Hundreds of detained Uyghur men and women were recorded by a security drone, the footage leaked to western media, before they were loaded on trains and shipped off to work in factories as slaves. (Photo captured from Chinese drone footage)

 

It has been well-documented that China’s Uyghur detention camps have worked to systematically strip the group of its cultural identity, language and religion in reprehensible conditions. Now APSI’s report makes clear that when Uyghur detainees are released to “vocational training,” their suffering is far from over.

The report details how China’s work programs for Uyghur detainees is consistent with six of the International Labor Organization’s eleven indicators of forced labor, including threatening Uyghur workers and their families with re-education, restricting freedom of movement through surveillance and isolation, and “military-style” management of work within the factories. APSI states:

In the APSI report are details of how, in factories far away from home, detained Uyghur workers typically live in segregated dormitories, undergo organized Mandarin and ideological training outside working hours, are subject to constant surveillance, and are forbidden from participating in religious observances.

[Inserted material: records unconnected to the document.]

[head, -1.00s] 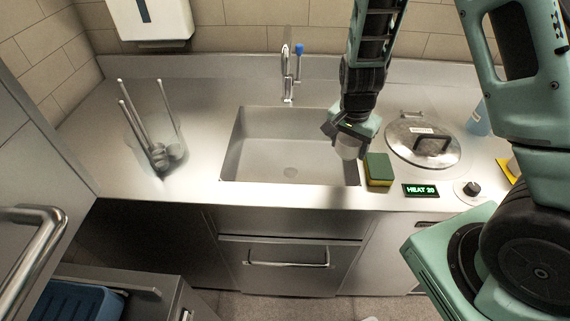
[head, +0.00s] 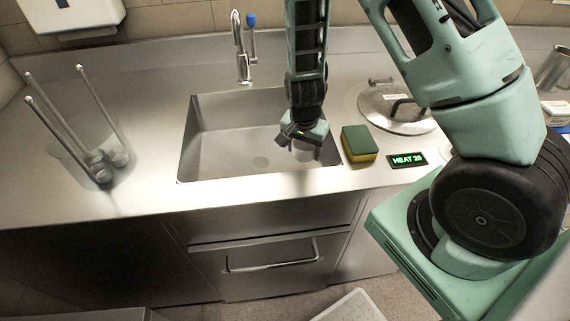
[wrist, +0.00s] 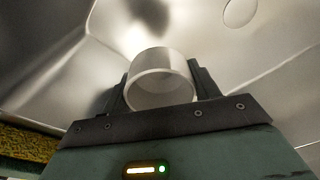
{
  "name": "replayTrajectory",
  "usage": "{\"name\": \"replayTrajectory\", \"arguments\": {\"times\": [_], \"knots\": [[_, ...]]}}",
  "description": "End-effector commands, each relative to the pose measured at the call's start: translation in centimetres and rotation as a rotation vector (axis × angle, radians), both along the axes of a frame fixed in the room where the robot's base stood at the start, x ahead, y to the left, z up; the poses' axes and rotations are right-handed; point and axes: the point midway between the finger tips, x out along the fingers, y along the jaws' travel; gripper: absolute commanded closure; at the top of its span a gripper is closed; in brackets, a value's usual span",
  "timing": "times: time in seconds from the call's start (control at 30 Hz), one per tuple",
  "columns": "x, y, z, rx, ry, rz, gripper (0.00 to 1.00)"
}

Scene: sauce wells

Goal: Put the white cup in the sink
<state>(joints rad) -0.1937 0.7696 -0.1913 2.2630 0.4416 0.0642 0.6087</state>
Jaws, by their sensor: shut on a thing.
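The white cup (wrist: 161,82) is between the two fingers of my gripper (wrist: 160,92) in the wrist view, and the fingers are shut on it. In the head view the cup (head: 304,153) shows just below my gripper (head: 303,142), at the right part of the sink (head: 222,137). The sink is a square steel basin set in the counter, and its inside looks empty. The cup appears over the basin; its height above the floor of the sink is hard to tell.
A green and yellow sponge (head: 359,144) lies just right of the sink. The tap (head: 242,60) stands behind the sink. A clear container with ladles (head: 97,158) stands on the left.

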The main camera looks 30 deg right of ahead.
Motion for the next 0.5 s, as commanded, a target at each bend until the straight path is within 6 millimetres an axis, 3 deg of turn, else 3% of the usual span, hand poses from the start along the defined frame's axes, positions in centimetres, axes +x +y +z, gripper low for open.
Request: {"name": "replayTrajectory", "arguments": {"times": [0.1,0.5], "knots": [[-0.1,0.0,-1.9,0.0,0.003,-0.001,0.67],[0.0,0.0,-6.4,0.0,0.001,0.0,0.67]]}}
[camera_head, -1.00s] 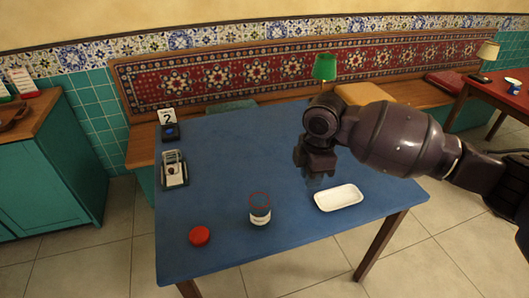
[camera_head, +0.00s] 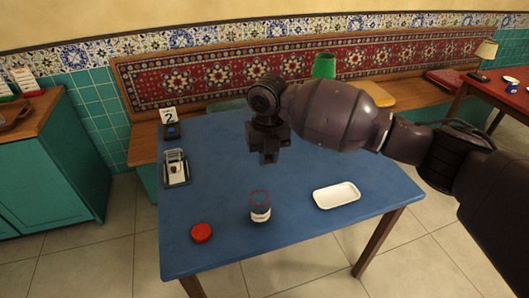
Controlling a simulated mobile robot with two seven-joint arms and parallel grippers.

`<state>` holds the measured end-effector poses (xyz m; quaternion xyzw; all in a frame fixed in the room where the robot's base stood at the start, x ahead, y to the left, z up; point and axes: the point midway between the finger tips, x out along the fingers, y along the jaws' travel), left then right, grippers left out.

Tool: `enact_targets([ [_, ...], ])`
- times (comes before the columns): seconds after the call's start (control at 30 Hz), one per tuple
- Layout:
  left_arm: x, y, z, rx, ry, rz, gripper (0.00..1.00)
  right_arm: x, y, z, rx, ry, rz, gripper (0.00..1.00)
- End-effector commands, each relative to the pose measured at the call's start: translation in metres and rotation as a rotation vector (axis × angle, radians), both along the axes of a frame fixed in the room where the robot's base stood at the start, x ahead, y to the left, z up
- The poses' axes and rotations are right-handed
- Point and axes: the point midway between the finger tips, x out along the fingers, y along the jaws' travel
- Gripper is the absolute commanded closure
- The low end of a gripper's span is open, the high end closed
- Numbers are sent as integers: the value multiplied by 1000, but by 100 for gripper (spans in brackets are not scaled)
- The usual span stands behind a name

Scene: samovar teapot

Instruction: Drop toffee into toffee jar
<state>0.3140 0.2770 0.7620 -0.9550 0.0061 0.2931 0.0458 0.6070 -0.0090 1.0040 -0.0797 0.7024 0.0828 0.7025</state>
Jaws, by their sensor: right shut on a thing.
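The toffee jar (camera_head: 260,207) is a clear jar with a pale label and a reddish rim, upright near the front middle of the blue table. A red lid (camera_head: 202,233) lies flat on the table to its left. My right gripper (camera_head: 267,160) points down above the table, behind and above the jar in the picture. It is shut on something, but the thing between its fingers is too small or hidden to make out; no toffee shows clearly. My left gripper is not in view.
A white tray (camera_head: 336,196) lies right of the jar and looks empty. A small holder (camera_head: 176,168) and a number 2 sign (camera_head: 169,116) stand at the table's left. A green lamp (camera_head: 324,66) shows behind my arm.

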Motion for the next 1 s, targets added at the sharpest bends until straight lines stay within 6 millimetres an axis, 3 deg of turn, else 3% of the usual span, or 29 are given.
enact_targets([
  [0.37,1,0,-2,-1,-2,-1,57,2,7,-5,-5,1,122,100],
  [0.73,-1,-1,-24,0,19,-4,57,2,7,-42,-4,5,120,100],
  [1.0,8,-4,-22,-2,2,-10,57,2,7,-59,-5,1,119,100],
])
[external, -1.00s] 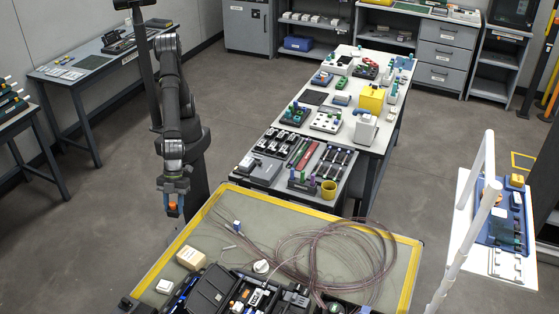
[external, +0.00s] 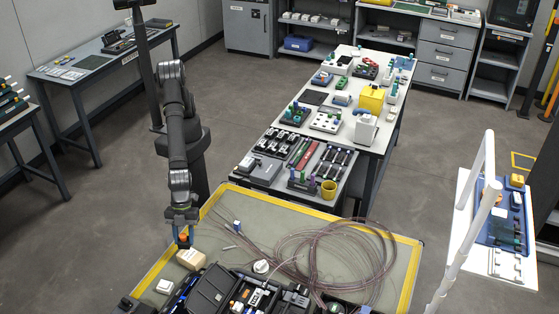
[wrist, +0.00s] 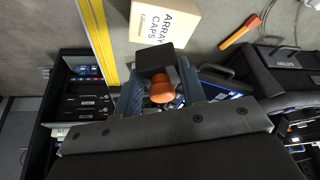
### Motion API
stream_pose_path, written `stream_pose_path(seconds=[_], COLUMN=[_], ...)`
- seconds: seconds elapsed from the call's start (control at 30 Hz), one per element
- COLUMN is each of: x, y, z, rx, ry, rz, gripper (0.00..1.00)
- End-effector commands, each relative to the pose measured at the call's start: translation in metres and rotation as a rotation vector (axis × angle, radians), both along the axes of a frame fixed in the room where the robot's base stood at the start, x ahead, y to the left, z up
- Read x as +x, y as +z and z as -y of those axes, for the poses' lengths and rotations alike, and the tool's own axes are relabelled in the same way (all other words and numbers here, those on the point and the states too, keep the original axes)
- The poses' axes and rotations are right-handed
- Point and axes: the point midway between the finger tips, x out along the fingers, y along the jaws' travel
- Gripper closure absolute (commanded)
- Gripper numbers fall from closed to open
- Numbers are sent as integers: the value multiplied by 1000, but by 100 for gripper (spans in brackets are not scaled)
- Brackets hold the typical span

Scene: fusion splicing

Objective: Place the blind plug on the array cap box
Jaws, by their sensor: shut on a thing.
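The blind plug shows as an orange piece (wrist: 162,88) with a dark square block against it in the wrist view. My gripper (wrist: 160,84) is shut on it between two blue fingers. In the external view my gripper (external: 184,239) points down, with a bit of orange between the fingers. The array cap box (external: 191,259) is a tan box on the mat, just below and beside the fingertips. Its lettered face also shows at the top of the wrist view (wrist: 165,18). I cannot tell whether the plug touches the box.
The yellow-edged mat (external: 160,262) lies under the box. A small white box (external: 165,286) stands to the front left. Black cases (external: 212,288) stand close in front. Coiled fibre (external: 340,250) covers the right of the mat. An orange tool (wrist: 240,32) lies beside the box.

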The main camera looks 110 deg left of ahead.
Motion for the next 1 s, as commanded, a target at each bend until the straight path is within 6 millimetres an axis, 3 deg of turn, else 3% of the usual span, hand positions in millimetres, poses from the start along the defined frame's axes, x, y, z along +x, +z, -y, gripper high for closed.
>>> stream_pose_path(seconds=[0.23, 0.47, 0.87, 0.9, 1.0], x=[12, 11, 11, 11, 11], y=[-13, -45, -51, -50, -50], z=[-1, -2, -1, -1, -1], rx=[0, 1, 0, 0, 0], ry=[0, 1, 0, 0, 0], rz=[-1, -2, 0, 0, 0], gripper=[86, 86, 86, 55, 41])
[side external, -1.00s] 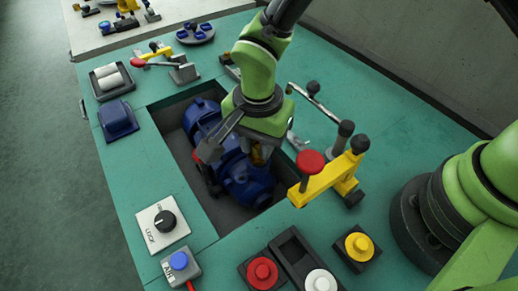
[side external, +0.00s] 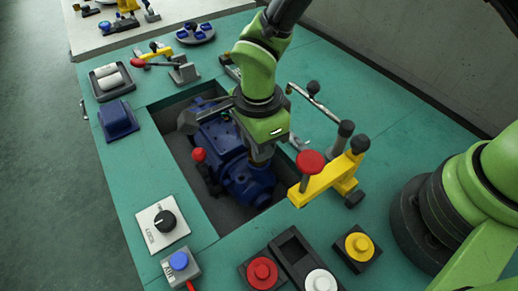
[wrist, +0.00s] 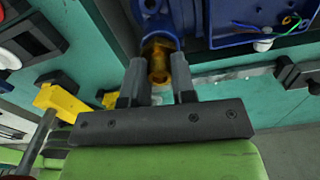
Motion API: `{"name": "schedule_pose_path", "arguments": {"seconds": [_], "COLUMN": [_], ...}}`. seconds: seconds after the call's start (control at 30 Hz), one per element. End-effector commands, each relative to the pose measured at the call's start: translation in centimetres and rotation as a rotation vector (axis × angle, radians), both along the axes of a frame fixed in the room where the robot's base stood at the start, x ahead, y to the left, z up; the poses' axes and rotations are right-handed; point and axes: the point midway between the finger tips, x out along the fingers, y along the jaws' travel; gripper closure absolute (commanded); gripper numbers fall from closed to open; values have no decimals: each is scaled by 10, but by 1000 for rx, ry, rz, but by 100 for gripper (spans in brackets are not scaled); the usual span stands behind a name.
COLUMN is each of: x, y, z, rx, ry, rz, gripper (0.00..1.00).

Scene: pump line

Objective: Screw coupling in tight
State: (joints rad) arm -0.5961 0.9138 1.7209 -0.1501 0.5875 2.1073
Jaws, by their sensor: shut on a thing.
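The brass-yellow coupling (wrist: 158,65) sits at the mouth of a blue port on the pump (side external: 222,150). My gripper (wrist: 160,78) has one finger on each side of the coupling and is shut on it. In the side external view my gripper (side external: 261,160) points down at the pump's near right part. There the coupling is mostly hidden by my gripper. How deep the coupling sits in the port cannot be told.
The pump lies in a dark recess in the green bench. A red-knobbed lever (side external: 199,156) stands beside it. A yellow clamp with a red knob (side external: 335,178) is close on the right. A lock switch (side external: 163,222) and several coloured buttons are in front.

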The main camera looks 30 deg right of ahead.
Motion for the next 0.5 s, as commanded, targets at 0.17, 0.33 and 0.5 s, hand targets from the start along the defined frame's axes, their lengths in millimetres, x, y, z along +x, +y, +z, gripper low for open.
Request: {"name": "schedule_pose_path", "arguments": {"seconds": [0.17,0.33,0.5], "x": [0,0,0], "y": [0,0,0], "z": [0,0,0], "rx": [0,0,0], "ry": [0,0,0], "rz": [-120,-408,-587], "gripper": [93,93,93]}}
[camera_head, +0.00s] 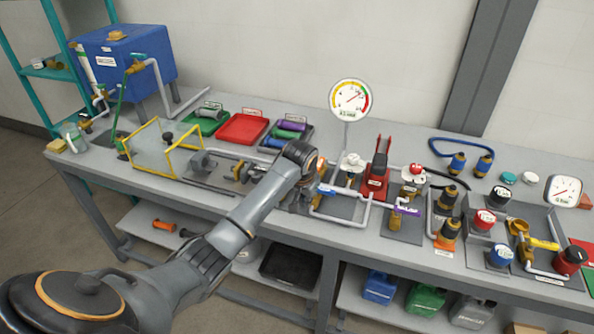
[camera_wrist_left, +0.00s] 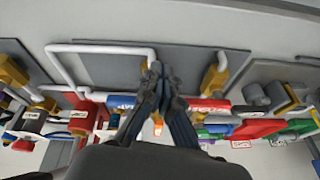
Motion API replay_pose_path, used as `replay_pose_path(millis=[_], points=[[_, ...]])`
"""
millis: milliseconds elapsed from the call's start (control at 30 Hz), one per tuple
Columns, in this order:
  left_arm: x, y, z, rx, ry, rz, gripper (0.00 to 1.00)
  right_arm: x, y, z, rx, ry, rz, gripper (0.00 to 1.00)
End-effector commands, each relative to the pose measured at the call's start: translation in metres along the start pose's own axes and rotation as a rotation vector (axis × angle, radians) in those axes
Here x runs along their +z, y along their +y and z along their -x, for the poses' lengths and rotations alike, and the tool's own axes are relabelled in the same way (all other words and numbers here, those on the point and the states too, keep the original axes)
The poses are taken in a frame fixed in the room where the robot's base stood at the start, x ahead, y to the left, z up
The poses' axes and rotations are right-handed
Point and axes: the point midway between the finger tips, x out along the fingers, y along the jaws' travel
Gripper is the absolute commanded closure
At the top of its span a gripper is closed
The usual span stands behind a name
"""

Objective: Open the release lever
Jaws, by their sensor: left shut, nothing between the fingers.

Numerous sources, including government documents, show that transferred workers are assigned political overseers and have limited freedom of movement.”

It should come as little surprise that several known bad actors are also profiting from this forced labor, including CRRC Corporation Limited (CRRC) and Build Your Dreams (BYD). ACV Reports has been following the moves of these two Chinese companies through other media and open-source intelligence since March. The primary goal of these two particularly heinous slave-labor companies is to force their competitors in the rail and automotive industries out of business.

 

Sen. Josh Hawley (R-MO) has introduced the “Slave-Free Business Certification Act” requiring U.S. companies U.S. companies to certify none of their products are produced with slave labor. (Photo: Andrew Wang/Getty Photos)

 

As a result, Sen. Josh Hawley (R-MO), has introduced a measure to heavily fine U.S. companies that continue to avail themselves of the free labor offered to them by the Chinese Communist Party (CCP).

The Slave-Free Business Certification Act would require every American business that takes in over $500 million worldwide to conduct audits and have CEOs certify to the U.S. Department of Labor that their companies are not using slave labor in their supply chains.

In addition, U.S. firms would be required to publish a report of their efforts to ensure their supply chains are free of forced labor. The bill would also allow the Labor Secretary to fine companies up to $500 million for failing to comply.

“Corporate America and the celebrities that hawk their products talk up corporate social responsibility and social justice at home while making millions of dollars off the slave labor that assembles their products,” Hawley said. “Executives build woke, progressive brands for American consumers, but happily outsource labor to Chinese concentration camps.”

Many U.S. consumers of what appear to be American-produced goods are actually complicit in these human rights abuses. If, armed with this knowledge, we continue to ignore the reality that our purchases perpetuate the forced labor of the Uyghur population, we can consider ourselves nothing less.

Should you want to know whether your purchasing supports one of the factories identified in these two reports, you can find a thorough list of corporate culprits that are sourcing from these factories and what products they produce. I’ve linked to the report’s appendix. It’s sober reading, but grievously overdue.

It is time we as the United States of America begin considering China our arch enemy. Whether it is their aggressive military actions in the South China Sea, their nearly unimpeded spying and proprietary technological and informational theft or these human rights abuses, they are no friend of ours, or of the rest of the world.